Now, I hope I haven't lost you. You may be thinking this is a little crazy, but stick with me please! :) At any rate, when I read the Bible this way -- trying to answer the questions of what the people want and what they will do and are doing to get it, it really comes alive to me. I've come to the conclusion that if you can't act out what's happening on the pages of the Bible than you probably don't have a full understanding of what's going on -- myself included. There are so many layers, so many characters, so many attitudes, emotions, and things happening in one little scene.

The story of Blind Bartimaeus in Mark 10 is a good example of this. It's just 6 verses, so it's easy for us to read it quickly and think we've understood it. But I've been teaching this scene to the kids in my drama class and I used this same scene to illustrate the effectiveness of dramatizing the Bible this weekend at the Arts conference, and I've learned so many things that I didn't realize were there.

My kids have shown me the desperation that Bartimaeus must have been feeling. He could hear what was going on around him as the people ran toward Jesus, but he wasn't part of it, couldn't get close to it. When I saw one of my somewhat awkward high school students doing the part, I realized that he completely understands this story because he knows what it's like to be in the crowd but not part of what's going on. He understands what that feels like and how much it hurts!

A group of adults modernized the story in our workshop. In their scene, Jesus was a business executive. The disciples and crowds were following him telling him all of the things he had to do, meetings he had to attend, papers he had to sign, calls he had to take. All the while his cell phone kept ringing. And there, at the perimeter, was a seemingly insignificant woman trying to get his attention to get his signature for a homeless shelter for women that needed to be opened. Their scene made me realize how busy Jesus must have been, what demands must have been placed upon his time, how hard he must have had to work to keep balance.

In yet another scene, a woman in the crowd pushed her way forward to Jesus and then said to her friend, "Quick! Get my picture with him!" This made me realize the celebrity status that Jesus had attained. People didn't want to get close to get to know him necessarily. They wanted to get close because He was bigger than any American Idol. I can just picture a bunch of teens screaming at a concert in complete hysteria because their heart-throb has entered the arena. Certainly, Jesus had acquired such a status with certain people.

And so, every time I open the Bible, I find myself inspired to create something. Something that will help us to see the Word anew, as if for the first time. Sometimes I have to hold myself back. I have to say, "Whoa! First just take the time to be with the Word, to hear God's voice." It's almost scary for me to read any books or pick up the Word because I know something is going to hit me and will stir in me the desire to create -- which is a good thing, but like any good thing, requires balance.

Today, unexpectedly, Galatians 1 opened up to me in a way as I'd never seen it before. It's a letter. And I could just picture the people of the Galatian church gathered around the letter, eagerly waiting to hear what their friend Paul had written to them.
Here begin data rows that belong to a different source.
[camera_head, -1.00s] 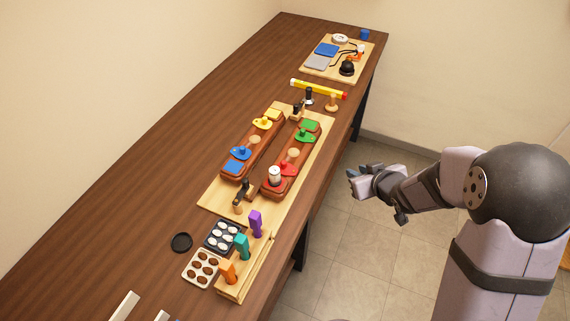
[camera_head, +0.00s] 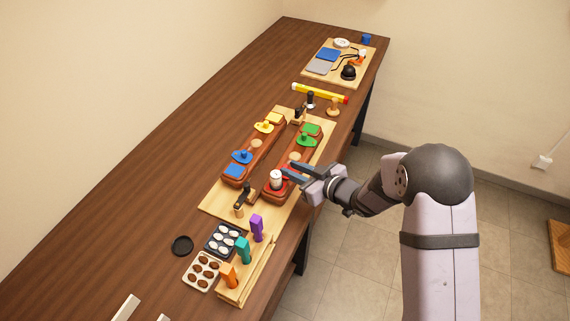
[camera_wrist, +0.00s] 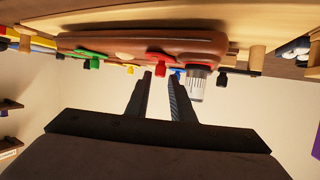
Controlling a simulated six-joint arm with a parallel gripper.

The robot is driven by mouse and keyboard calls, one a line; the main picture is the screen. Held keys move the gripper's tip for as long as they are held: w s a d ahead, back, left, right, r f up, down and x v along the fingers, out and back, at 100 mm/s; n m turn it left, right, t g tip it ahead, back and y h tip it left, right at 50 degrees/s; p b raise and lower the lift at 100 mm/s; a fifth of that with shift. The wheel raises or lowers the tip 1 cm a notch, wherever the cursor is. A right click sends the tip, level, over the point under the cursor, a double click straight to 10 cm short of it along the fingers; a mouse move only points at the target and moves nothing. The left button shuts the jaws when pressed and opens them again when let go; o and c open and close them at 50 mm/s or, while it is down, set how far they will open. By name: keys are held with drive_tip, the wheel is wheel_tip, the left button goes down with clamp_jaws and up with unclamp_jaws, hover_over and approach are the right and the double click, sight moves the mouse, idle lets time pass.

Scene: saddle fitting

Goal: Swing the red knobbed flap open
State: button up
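The red knobbed flap sits on the right-hand brown wooden block, near the end closest to me. In the head view my gripper partly covers it. In the wrist view its red knob (camera_wrist: 156,57) shows just above and beyond the fingertips. My gripper (camera_head: 287,170) is over the right edge of that block, beside the flap, and its two fingers are apart. In the wrist view the gripper (camera_wrist: 161,80) has nothing between its fingers. I cannot tell whether a finger touches the knob. The flap looks in its place over the block.
A green flap (camera_head: 304,139) is farther along. The other block carries blue (camera_head: 241,157) and yellow (camera_head: 264,127) flaps. Upright pegs (camera_head: 256,228) stand nearer me.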

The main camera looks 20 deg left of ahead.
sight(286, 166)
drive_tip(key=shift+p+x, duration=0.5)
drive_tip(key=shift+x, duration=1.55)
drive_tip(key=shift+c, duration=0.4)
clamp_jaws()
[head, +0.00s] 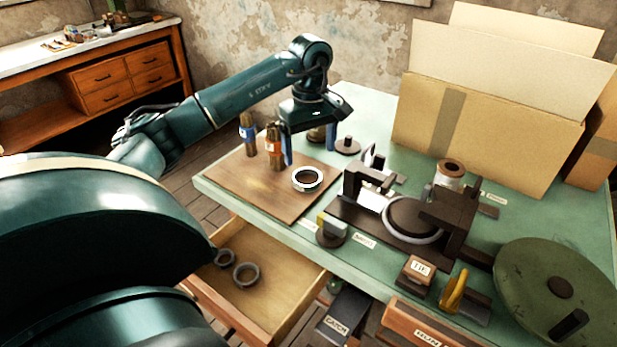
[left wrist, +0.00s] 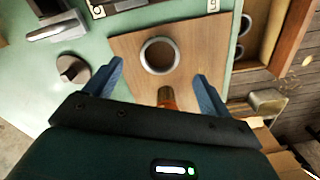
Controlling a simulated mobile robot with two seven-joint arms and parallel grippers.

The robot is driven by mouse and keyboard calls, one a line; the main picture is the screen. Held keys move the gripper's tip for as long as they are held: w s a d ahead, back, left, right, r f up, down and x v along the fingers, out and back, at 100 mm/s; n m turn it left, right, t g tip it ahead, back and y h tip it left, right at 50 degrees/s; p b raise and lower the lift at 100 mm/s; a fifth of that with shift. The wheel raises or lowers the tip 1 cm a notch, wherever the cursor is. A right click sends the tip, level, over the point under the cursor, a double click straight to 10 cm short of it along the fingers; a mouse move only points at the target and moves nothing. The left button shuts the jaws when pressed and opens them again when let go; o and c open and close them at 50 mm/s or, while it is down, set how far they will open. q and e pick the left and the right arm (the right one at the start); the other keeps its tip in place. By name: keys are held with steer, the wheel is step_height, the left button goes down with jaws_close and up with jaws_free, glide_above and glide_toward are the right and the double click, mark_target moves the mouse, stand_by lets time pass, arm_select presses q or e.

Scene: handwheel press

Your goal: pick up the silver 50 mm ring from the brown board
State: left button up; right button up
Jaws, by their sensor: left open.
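The silver ring (head: 307,179) lies flat on the brown board (head: 250,190), near the board's right side. In the left wrist view the ring (left wrist: 160,56) lies on the board (left wrist: 125,45), ahead of and between my fingertips. My left gripper (head: 310,150) is open and empty above the board, behind the ring in the head view. In the left wrist view its two blue fingers (left wrist: 160,80) are spread wide, with the ring apart from both. My right gripper is in neither view.
Two brown posts with a blue (head: 248,132) and an orange band (head: 273,146) stand on the board close to my left gripper. A dark press fixture (head: 410,215) stands right of the board. An open drawer (head: 283,275) holds two grey rings. A cardboard box (head: 490,130) stands behind.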

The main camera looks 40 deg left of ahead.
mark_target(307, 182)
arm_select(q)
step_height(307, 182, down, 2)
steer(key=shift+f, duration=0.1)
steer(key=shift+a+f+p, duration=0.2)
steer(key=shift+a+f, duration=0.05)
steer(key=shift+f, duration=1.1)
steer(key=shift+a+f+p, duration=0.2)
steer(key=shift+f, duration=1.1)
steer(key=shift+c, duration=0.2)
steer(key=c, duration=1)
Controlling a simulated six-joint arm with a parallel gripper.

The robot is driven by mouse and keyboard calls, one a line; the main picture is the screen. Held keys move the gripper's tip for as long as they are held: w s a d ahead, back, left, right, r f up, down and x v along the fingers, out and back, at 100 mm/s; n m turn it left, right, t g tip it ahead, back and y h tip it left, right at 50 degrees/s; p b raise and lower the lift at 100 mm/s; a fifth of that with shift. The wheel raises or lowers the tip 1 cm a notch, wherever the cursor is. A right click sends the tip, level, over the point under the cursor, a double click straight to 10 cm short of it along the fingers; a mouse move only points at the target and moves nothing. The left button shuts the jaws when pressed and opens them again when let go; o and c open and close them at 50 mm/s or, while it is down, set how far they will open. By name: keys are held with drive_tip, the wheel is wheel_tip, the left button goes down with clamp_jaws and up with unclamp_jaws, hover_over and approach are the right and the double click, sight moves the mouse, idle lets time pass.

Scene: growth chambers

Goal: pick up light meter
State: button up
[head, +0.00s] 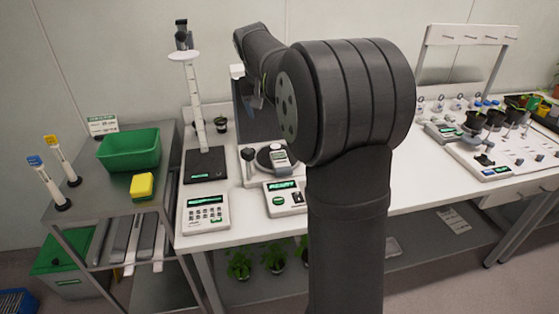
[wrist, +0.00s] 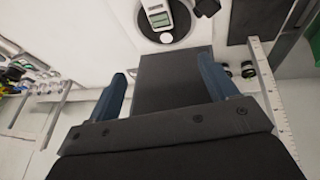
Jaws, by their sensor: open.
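The light meter (head: 281,158) appears to be the small handheld device with a grey-green display lying on a dark round plate (head: 264,160) on the white bench. In the wrist view the light meter (wrist: 158,14) is at the top edge, partly cut off, with a pale round part below its display. My gripper (wrist: 163,72) is open, its two blue fingers wide apart with nothing held between them. The light meter lies beyond the fingertips, apart from them. In the head view my gripper (head: 257,102) is small and partly hidden by my arm, above and behind the plate.
A dark upright panel (head: 258,124) stands behind the plate. A white ruled column (head: 196,105) rises at its left. Boxes with displays (head: 285,198) and a keypad (head: 204,214) sit in front. A green bin (head: 130,150) and yellow sponge (head: 142,186) are on the left cart.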

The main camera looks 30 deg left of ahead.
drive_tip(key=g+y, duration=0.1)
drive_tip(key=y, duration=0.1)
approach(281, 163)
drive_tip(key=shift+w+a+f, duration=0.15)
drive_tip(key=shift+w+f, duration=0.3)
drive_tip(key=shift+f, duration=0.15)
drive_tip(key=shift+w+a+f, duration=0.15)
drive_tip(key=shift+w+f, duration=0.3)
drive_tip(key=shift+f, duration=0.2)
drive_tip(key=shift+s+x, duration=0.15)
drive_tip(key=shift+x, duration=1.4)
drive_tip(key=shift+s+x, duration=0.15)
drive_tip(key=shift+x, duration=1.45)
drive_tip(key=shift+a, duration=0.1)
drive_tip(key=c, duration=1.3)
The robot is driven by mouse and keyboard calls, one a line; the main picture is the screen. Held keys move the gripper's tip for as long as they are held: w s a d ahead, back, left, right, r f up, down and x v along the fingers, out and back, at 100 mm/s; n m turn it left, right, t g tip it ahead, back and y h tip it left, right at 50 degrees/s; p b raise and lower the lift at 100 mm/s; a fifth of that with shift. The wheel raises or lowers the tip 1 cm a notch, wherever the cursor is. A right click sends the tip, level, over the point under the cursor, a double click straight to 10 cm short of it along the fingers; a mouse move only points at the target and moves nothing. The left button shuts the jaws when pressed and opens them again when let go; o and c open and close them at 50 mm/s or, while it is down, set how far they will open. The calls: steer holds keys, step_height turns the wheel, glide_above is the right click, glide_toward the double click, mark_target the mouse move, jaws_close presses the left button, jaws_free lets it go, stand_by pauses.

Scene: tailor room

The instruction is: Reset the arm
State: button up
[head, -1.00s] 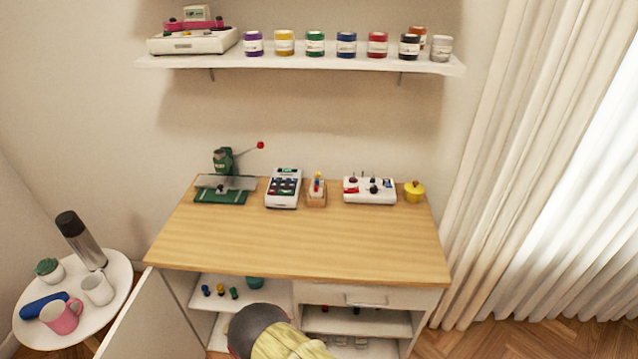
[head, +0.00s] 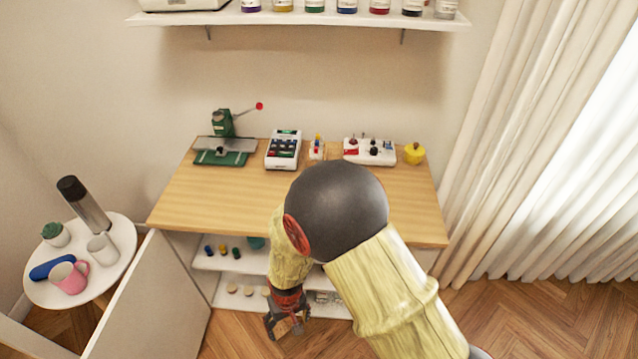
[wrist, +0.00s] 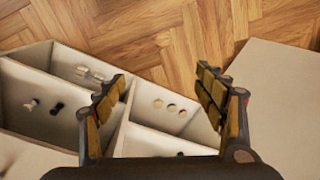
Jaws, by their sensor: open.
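My arm reaches across the front of the wooden-topped workbench (head: 215,203) in the head view, bent at a large dark joint. My gripper (head: 285,322) hangs low in front of the bench's open lower shelves. In the wrist view my gripper (wrist: 155,100) has its two fingers wide apart with nothing between them. Beyond the fingers are shelf compartments with small round pieces (wrist: 170,106) and, further left, small dark items. The arm hides part of the bench front.
The open cabinet door (head: 160,300) stands left of my gripper. A round white side table (head: 120,235) holds mugs and a flask. A green press (head: 222,150) and small devices line the bench's back. Wood floor (head: 240,335) lies clear below.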

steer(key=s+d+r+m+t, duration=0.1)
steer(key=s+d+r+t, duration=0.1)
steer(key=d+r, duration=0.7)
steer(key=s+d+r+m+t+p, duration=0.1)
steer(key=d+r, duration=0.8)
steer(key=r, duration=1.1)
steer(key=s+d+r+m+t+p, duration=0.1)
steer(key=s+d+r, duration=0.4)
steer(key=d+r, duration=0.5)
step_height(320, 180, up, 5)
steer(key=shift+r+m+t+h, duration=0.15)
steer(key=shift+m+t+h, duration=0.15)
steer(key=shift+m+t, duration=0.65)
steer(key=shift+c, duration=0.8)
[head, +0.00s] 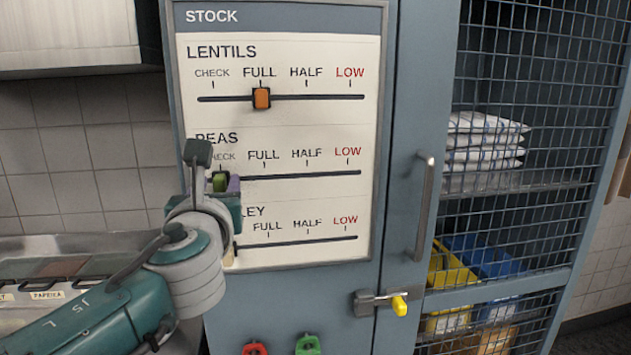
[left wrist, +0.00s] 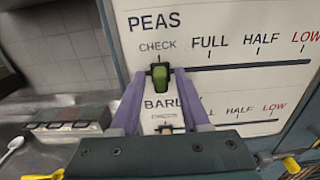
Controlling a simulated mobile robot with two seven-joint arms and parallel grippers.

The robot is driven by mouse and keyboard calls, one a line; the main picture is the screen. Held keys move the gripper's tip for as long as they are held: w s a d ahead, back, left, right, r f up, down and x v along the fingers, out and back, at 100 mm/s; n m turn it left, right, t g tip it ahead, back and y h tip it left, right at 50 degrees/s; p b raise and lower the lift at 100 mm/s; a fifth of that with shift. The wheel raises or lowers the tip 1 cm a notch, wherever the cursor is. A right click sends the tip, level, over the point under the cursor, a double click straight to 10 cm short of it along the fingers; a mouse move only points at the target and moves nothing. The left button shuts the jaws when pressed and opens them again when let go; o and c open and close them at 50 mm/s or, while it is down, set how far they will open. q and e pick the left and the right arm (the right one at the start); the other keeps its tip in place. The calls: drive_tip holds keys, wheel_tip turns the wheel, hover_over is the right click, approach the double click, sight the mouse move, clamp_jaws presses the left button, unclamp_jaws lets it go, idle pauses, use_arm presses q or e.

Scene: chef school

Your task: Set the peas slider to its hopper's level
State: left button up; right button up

And then after the nice introduction finding out that he was writing to rebuke them!! How that must have changed their attitude towards the letter from excitement to dread! From wanting to continue reading to thinking, "No thanks. I'd rather pass." And then I pictured Paul writing it to them, recounting his journey of faith all the way up to the last line of the chapter -- "And they gave glory to God because of me." I didn't hear any pride in Paul's voice, but rather a deep sense of humility. Realizing that you have been used by God that others might give Him glory is an overwhelming and humbling thought. The work of this early morning was turning the words of Galatians 1 into a skit that captures all of those feelings and the emotions and attitudes of all of those characters. Galatians 1 is alive to me, and I hope to have the chance to share that with others someday soon.